We have not recognized any deferred tax liabilities associated with earnings in foreign subsidiaries, except for our subsidiary located in China, as they are intended to be permanently reinvested and used to support foreign operations or have no associated tax requirements. We have recorded a deferred tax liability of $3 million for the tax liability associated with the remittance of previously taxed income and unremitted earnings for our subsidiary located in China. The remaining deferred tax liabilities, if recorded, related to unremitted earnings that are indefinitely reinvested are not material.

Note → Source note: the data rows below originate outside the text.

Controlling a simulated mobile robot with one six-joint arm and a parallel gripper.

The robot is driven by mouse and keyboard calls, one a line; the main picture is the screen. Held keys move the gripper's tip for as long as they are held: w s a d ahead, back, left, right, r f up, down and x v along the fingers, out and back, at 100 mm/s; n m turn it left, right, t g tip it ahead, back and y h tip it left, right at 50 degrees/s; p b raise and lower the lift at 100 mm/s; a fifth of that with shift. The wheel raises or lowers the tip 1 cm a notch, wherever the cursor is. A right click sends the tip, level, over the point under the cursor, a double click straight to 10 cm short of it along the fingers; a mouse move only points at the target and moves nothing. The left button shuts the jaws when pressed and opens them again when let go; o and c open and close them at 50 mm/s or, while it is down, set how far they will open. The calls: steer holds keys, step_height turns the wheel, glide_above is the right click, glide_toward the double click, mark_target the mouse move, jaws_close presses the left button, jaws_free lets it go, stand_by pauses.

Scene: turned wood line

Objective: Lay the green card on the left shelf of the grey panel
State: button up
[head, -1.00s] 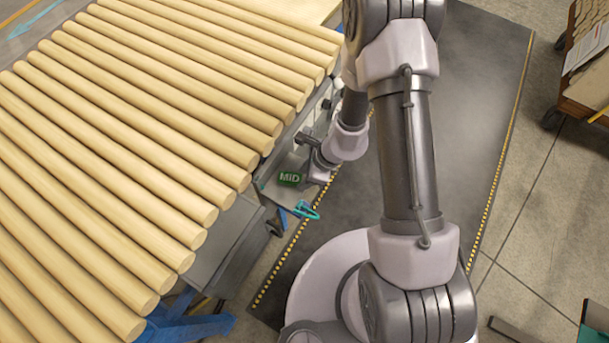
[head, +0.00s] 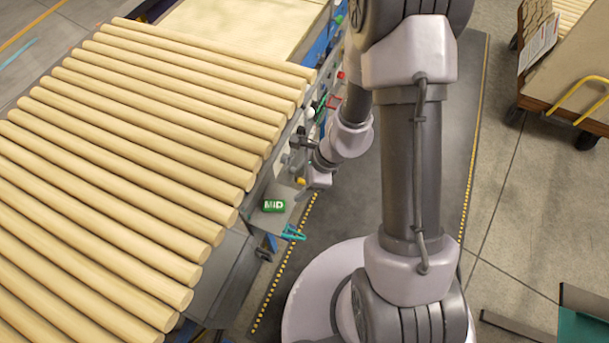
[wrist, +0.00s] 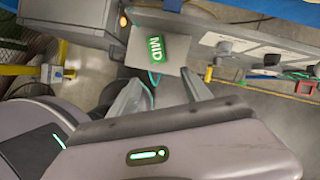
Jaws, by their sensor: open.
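The green card (head: 274,206), marked MID, lies flat on a small grey shelf (head: 270,222) at the near end of the grey panel (head: 288,160) beside the rollers. In the wrist view the card (wrist: 169,47) rests on the shelf (wrist: 140,56) at the left end of the panel (wrist: 245,50). My gripper (wrist: 168,80) is open and empty, with its fingers spread below the card in that view and apart from it. In the head view my arm's end is up and right of the card; its fingertips are hard to make out.
A turquoise looped piece (head: 293,232) hangs at the shelf's outer corner. Panel controls, including a red part (head: 334,102), lie farther along. Large wooden rollers (head: 130,150) fill the left. A cart (head: 570,70) stands at far right; the dark floor mat (head: 440,190) looks clear.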

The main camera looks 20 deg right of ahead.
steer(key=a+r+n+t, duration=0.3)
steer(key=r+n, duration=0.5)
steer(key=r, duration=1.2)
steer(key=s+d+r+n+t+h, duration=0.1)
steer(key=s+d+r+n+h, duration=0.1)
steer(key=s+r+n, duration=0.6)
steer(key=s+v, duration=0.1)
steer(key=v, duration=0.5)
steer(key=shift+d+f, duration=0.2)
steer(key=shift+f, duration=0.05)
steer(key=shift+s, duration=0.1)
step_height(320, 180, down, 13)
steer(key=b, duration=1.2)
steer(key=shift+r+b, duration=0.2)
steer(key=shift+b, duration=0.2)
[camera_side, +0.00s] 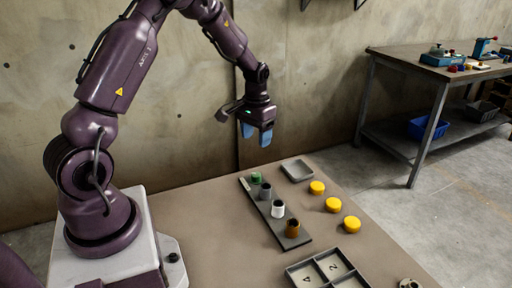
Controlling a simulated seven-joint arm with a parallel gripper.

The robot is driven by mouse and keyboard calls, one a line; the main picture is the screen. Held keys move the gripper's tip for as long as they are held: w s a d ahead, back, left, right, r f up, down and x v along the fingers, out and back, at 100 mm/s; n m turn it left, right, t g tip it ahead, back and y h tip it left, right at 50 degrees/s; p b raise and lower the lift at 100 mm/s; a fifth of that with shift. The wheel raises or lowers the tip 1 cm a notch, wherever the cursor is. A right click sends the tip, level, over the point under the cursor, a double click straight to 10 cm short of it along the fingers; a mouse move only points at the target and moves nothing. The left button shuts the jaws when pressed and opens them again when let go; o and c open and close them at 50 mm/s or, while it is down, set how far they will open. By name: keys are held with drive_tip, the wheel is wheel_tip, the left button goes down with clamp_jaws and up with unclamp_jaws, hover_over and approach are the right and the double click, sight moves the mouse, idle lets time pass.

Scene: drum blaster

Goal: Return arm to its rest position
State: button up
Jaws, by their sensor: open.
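My purple arm stands on a pale base at the left of the table in the side view. My gripper (256,133) hangs above the back of the table, fingers pointing down. Its blue fingertips are apart, with nothing seen between them. It is raised clear of the table and the objects on it.
Below, a dark rack (249,190) holds a green, a grey, a white (278,209) and an orange-brown (292,228) piece. Three yellow discs (333,205) lie to its right. A grey tray (297,170) is behind; a divided tray (303,277) is in front. A workbench (440,72) stands back right.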

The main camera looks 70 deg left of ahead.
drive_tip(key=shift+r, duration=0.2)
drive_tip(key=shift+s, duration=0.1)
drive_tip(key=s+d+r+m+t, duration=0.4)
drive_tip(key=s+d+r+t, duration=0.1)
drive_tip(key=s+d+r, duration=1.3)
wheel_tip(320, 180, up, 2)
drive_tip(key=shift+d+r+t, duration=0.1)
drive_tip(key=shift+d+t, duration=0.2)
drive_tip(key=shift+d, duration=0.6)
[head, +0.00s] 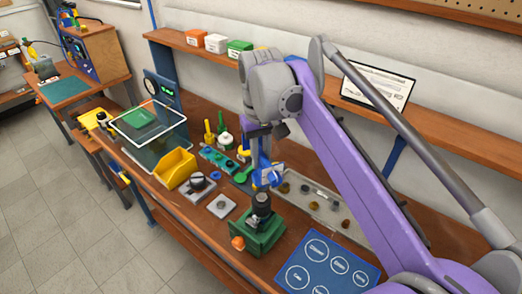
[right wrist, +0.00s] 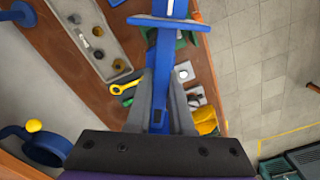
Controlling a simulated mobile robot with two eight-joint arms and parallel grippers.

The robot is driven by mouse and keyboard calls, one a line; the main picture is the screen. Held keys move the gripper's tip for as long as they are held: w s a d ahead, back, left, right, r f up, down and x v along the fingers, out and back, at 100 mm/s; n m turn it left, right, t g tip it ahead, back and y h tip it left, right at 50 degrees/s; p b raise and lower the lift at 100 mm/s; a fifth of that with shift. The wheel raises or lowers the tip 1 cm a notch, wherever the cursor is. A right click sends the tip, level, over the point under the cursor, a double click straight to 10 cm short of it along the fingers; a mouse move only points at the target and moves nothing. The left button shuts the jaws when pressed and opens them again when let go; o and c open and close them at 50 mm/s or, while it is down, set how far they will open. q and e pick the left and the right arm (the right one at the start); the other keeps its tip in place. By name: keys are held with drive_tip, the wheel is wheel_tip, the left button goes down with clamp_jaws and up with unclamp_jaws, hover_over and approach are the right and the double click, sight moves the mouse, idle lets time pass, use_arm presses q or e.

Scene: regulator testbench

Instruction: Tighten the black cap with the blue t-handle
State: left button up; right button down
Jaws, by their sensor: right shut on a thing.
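The blue t-handle (head: 268,178) is in my right gripper (head: 264,160), above the bench. In the right wrist view the t-handle (right wrist: 162,70) runs between the two grey fingers of the gripper (right wrist: 163,108), with its crossbar at the top of the picture. The black cap (head: 261,201) sits upright on the green regulator block (head: 259,232), just below the t-handle in the head view. I cannot tell whether the t-handle touches the cap. The cap is hidden behind the t-handle in the right wrist view. My left gripper is not in view.
A yellow bin (head: 175,168), a grey tray of round parts (head: 335,213) and a blue mat with white circles (head: 330,268) lie around the block. A clear box (head: 150,128) stands farther left. A shelf (head: 440,115) runs along the wall.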

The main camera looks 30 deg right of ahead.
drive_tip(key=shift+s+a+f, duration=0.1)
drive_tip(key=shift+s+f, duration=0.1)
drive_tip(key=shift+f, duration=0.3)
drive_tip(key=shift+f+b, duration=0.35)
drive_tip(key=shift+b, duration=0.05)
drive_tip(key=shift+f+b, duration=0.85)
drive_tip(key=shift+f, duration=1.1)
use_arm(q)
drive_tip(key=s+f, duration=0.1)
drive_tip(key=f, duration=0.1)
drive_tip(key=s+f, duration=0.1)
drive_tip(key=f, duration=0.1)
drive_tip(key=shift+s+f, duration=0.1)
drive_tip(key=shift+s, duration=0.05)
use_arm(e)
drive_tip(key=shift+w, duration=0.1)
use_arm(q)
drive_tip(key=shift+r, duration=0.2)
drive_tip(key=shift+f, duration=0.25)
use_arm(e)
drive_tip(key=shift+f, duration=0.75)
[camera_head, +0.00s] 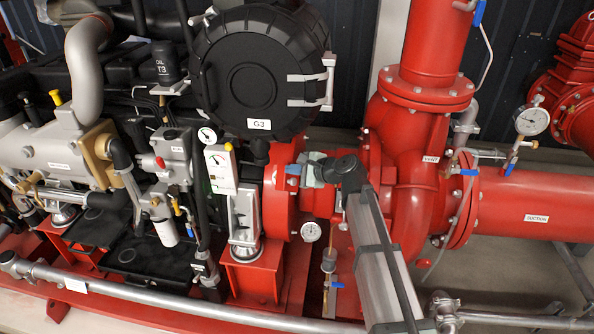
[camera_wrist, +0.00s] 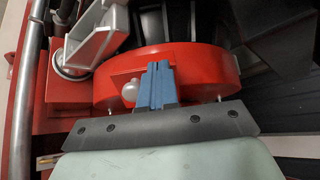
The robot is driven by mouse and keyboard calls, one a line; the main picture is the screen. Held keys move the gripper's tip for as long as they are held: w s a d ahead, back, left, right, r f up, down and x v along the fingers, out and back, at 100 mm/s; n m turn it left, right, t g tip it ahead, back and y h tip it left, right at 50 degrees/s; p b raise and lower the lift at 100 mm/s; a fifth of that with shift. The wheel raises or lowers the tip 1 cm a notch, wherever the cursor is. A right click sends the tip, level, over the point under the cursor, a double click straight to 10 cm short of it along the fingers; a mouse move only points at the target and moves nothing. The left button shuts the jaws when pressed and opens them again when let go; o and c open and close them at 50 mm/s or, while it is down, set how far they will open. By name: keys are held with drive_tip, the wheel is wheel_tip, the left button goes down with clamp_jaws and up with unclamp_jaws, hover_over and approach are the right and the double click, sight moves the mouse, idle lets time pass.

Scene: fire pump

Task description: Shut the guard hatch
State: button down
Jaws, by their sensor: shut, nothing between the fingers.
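My gripper (camera_head: 290,170) is at the red coupling guard (camera_head: 280,205), just right of the silver bracket in the head view. Its blue fingers are shut with nothing between them, and they show in the wrist view (camera_wrist: 157,70). The wrist view shows the curved red guard (camera_wrist: 205,68) with a flat red panel, which looks like the hatch (camera_wrist: 120,76), and a pale round knob (camera_wrist: 128,92) left of the fingers. The fingers overlap the panel; whether they touch it I cannot tell. The panel's opening angle is unclear, and my gripper's body hides its lower part.
A black round housing marked G3 (camera_head: 235,70) stands above the guard. The red pump casing (camera_head: 405,200) is close on the right. A silver bracket (camera_head: 245,215) stands left of the guard, and a grey rail (camera_head: 160,305) runs along the front.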

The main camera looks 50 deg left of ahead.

Our liquidity requirements are significant, primarily due to our debt service requirements. In January 2026, we and ATI entered into Amendment No. 5 ("Amendment") to the Credit Agreement to increase the commitments under the existing Revolving Credit Facility from $750 million to $1,000 million and provide for the Incremental Term Loan in an aggregate principal amount equal to $1,200 million, which matures on January 2, 2033 with a springing maturity to the maturity date of the Term Loan in the event the Term Loan matures on any date prior to January 2, 2033. As of March 31, 2026, we had $508 million of indebtedness associated with ATI’s Term Loan, $1,200 million of indebtedness associated with ATI's Incremental Term Loan, $150 million of indebtedness associated with ATI's Revolving Credit Facility, $400 million of indebtedness associated with ATI’s 4.75% Senior Notes due October 2027 (“4.75% Senior Notes”), $500 million of indebtedness associated with ATI’s 5.875% Senior Notes due June 2029 (“5.875% Senior Notes 2029”), $1,000 million of indebtedness associated with ATI’s 3.75% Senior Notes due January 2031 (“3.75% Senior Notes”) and $500 million of indebtedness associated with ATI's 5.875% Senior Notes 2033 (together with the 4.75% Senior Notes, 5.875% Senior Notes 2029 and 3.75% Senior Notes, the “Senior Notes”). Our short-term and long-term debt service liquidity requirements consist of $1 million of minimum required quarterly principal payments on ATI’s Term Loan through its maturity date of March 2031, $3 million of minimum required quarterly principal payments on ATI's Incremental Term Loan through its maturity date of January 2033 and periodic interest payments on ATI’s Term Loan, Incremental Term Loan, Revolving Credit Facility and the Senior Notes. There are no required quarterly principal payments on the Senior Notes. Our long-term debt service liquidity requirements also consist of the payment in full of any remaining principal balance of ATI’s Term Loan, Incremental Term Loan and Senior Notes and any borrowings under the Revolving Credit Facility, upon their respective maturity dates.
We made $1 million of principal payments on the Term Loan during each of the three months ended March 31, 2026 and 2025. Our ability to make payments on and refinance our indebtedness and to fund planned capital expenditures and growth initiatives will depend on our ability to generate cash in the future.